Keine Malergeneration zuvor hatte sich so konsequent getraut, die Madonnen, Heiligen und Stifter aus dem Bild oder zumindest an den Rand zu schieben und das Auge auf nichts anderes zu lenken als auf schroffe Felsen, auf weite, von Flüssen durchzogene Ebenen oder auf undurchdringliche Wälder. Schon vor 1550 fand in Brüssel und Antwerpen die Entdeckung der Landschaft als eigenständige Gattung statt. Das Mittelalter hatte sich verabschiedet. Die Renaissance mit ihrem Interesse an humanistischen und wissenschaftlichen Fragen, die Entdeckung ferner Kontinente: Das brachte ein verändertes Weltbild hervor – sowohl im Geiste als auch in künstlerischen Dingen.
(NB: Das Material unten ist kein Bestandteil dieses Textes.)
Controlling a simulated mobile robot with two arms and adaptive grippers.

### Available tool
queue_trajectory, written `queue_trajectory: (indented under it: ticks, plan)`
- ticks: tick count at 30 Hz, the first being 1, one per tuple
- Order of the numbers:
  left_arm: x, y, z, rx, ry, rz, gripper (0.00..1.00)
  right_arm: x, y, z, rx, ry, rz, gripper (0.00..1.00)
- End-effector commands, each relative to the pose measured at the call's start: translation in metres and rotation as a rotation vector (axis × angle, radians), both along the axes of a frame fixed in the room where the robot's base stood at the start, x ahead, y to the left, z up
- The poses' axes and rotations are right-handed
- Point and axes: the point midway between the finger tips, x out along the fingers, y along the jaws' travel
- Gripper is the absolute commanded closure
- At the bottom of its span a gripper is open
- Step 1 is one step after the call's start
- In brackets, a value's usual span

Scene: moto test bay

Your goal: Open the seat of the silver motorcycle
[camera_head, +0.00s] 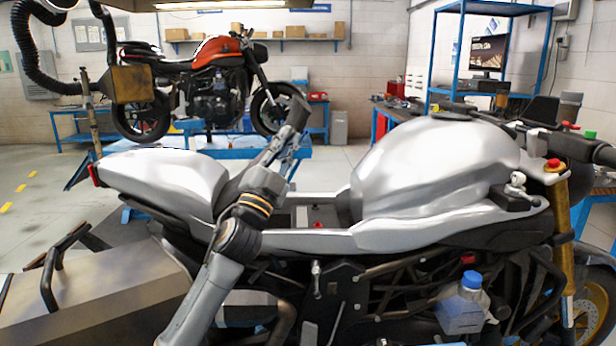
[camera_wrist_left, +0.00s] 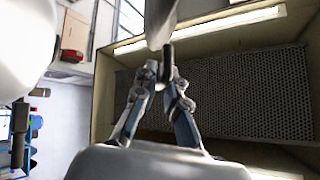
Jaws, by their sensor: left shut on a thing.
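The silver motorcycle (camera_head: 435,170) fills the front of the head view, its tail at left and tank at right. Its dark seat (camera_head: 298,112) is tilted up steeply, mostly hidden behind my left arm. Below it, an open bay (camera_head: 317,215) with a small red part shows between tail and tank. My left gripper (camera_head: 290,137) is at the raised end of the seat, shut on its edge. In the left wrist view, the fingers (camera_wrist_left: 168,75) close on a dark piece of the seat (camera_wrist_left: 163,22). My right gripper is not in view.
A red motorcycle (camera_head: 215,75) stands on a blue lift behind. A black hose with a brown box-shaped nozzle (camera_head: 132,84) hangs at upper left. A blue shelf rack (camera_head: 492,10) and workbench stand at right. A metal case (camera_head: 95,290) is at the near left.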

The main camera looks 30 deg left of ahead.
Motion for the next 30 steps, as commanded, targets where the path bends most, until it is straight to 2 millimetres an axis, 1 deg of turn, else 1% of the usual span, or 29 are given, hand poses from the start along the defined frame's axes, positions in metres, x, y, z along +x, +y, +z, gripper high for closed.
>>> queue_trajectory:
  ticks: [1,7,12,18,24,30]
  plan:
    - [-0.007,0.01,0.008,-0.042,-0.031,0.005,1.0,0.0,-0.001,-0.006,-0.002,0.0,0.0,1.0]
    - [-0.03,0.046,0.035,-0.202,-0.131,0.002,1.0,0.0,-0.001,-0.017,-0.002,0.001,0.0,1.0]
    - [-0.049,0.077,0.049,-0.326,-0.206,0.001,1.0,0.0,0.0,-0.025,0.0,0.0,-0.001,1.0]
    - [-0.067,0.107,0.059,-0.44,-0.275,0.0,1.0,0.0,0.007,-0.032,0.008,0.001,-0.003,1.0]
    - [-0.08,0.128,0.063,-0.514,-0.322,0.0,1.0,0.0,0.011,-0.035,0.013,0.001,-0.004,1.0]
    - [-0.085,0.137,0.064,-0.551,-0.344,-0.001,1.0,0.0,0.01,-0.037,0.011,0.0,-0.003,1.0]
In den Wunderkammern bestaunte man exotische Vögel, seltene Gesteine oder den Federschmuck des Aztekenherrschers Montezuma. Und in den flämischen Malerwerkstätten wuchs das Interesse an den schwer zu fassenden Erscheinungsformen der Natur in dem Maße, wie die Marienverherrlichung zurückging.
Der Antwerpener Patinir war einer der Bahnbrecher dieser Entwicklung. Schon um 1515 setzte er religiöse Szenen wie Nebensächlichkeiten in weite Landschaftspanoramen. Er war ein Meister der bizarren Felsen, die er zuweilen wie monströse Gebilde in den Vordergrund setzte, um dann das Auge dahinter in eine gemäßigte Flusslandschaft zu lenken, an deren Ufern er Dörfer, Städte, Hirten und Bauern, Rehe und Vögel platzierte. Am Horizont verdichtet sich die Luft zu blauem Dunst, die Berge schimmern in atmosphärischem Licht, das im wahren Leben nur erlebt, wer aus großer Ferne schaut.
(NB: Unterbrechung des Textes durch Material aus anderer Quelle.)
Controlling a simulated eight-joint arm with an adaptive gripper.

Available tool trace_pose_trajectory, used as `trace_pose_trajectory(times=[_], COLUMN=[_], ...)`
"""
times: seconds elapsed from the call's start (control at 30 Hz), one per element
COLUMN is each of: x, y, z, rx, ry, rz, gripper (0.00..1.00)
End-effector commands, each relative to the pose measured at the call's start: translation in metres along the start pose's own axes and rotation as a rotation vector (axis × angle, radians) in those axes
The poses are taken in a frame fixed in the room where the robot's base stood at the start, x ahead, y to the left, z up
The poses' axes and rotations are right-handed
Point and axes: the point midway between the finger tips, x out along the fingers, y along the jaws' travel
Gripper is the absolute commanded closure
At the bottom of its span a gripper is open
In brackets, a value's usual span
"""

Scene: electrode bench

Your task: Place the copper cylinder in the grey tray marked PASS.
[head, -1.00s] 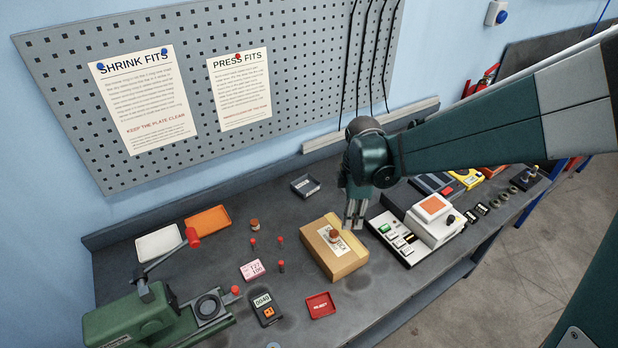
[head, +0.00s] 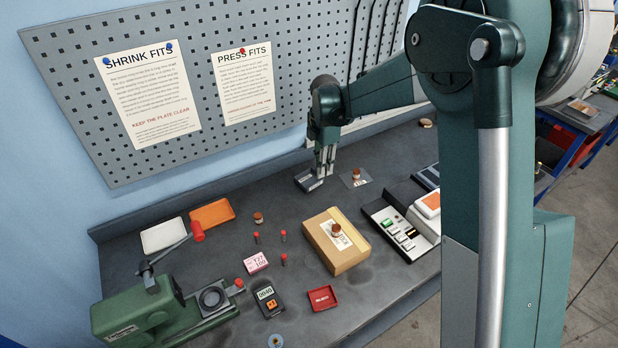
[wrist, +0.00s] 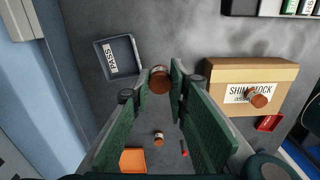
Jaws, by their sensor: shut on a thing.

Topografische Genauigkeit ist nicht das Ziel. Es geht um die Darstellung des Sichtbaren in der Natur. Als seien sie Versatzstücke, werden elementare Teile einer Landschaft zu einem großen Ganzen vereint. Wie aus derVogelperspektive gibt der Maler die Vision von einer Welt wieder: ein Spiegel göttlichen Schöpfertums. Für diesen Bildtypus, dessen Entstehung ohne die Entwicklungen in der Kartografie wohl nicht möglich gewesen wäre, hat die Kunstwissenschaft die Begriffe „Überschaulandschaft“ oder „Weltlandschaft“ eingeführt.
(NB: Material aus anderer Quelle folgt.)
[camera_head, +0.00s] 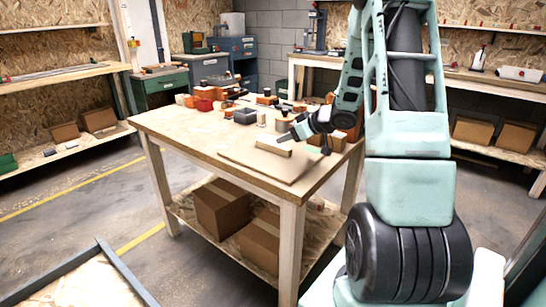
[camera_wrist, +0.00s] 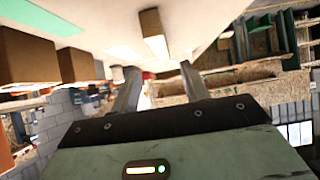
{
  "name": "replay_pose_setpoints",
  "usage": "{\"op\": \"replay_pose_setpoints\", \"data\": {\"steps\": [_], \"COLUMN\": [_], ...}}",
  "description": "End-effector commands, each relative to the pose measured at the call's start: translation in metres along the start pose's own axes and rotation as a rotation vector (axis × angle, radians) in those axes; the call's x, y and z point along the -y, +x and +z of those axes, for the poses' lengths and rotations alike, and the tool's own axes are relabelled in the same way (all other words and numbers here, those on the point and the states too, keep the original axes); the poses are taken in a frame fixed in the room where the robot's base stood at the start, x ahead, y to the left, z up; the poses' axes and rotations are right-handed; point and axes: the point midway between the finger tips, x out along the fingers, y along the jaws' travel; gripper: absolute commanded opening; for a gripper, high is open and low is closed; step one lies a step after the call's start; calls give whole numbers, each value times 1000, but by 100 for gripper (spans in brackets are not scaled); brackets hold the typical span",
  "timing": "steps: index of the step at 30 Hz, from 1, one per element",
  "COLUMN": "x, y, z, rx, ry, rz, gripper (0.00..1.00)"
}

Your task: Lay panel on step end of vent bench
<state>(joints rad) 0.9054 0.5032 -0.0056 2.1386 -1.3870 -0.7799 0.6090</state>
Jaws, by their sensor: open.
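A thin, flat tan board, which looks like the panel (camera_head: 262,165), lies on the near right part of the wooden workbench (camera_head: 165,125). A pale bar-shaped block (camera_head: 273,146) sits on top of it; I cannot tell whether they are joined. My gripper (camera_head: 298,132) is just above and to the right of this block. In the wrist view, my gripper (camera_wrist: 158,70) is open and empty, with its two fingers apart. A brown block (camera_wrist: 153,34) on a pale surface shows beyond and between the fingertips. I cannot make out which end of the bench is the step end.
Boxes, a dark grey tray (camera_head: 245,116) and red and orange parts crowd the back of the workbench. Cardboard boxes (camera_head: 222,205) fill its lower shelf. Shelving (camera_head: 60,72) lines the left wall. Open floor (camera_head: 90,205) lies left of the bench.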

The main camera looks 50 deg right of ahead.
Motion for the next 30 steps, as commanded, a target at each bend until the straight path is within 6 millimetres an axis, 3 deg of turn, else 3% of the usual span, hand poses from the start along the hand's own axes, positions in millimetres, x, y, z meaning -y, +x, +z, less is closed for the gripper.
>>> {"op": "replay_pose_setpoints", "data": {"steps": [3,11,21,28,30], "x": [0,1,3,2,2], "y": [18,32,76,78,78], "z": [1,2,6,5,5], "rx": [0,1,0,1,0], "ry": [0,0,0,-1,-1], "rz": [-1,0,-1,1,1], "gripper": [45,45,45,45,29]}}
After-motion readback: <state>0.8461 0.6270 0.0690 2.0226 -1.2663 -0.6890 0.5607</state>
Schon im 15. Jahrhundert kannte die Kunst Weltlandschaften. Jan van Eyck etwa setzte sie um 1435 wie einen Paradiesgarten als perspektivischen Ausblick hinter die luftige Schauarchitektur seiner „Rolin-Madonna“. Und auch im Hintergrund von Leonardos „Mona Lisa“ von 1503 entfaltet sich eine Landschaft, die nicht von dieser Welt zu sein scheint. Umso kühner müssen die prächtigen Weltlandschaften von Patinir und seinen unmittelbaren Nachfolgern wie Herri met de Bles, Jan van Amstel oder Matthys Cock damals gewirkt haben. Das waren keine Andachtsbilder mehr, und das biblische Motiv verkümmerte zum Vorwand, um der Natur Aufmerksamkeit zu schenken und Bilder zu komponieren, die ebenso fantastisch wie wahrhaftig anmuten.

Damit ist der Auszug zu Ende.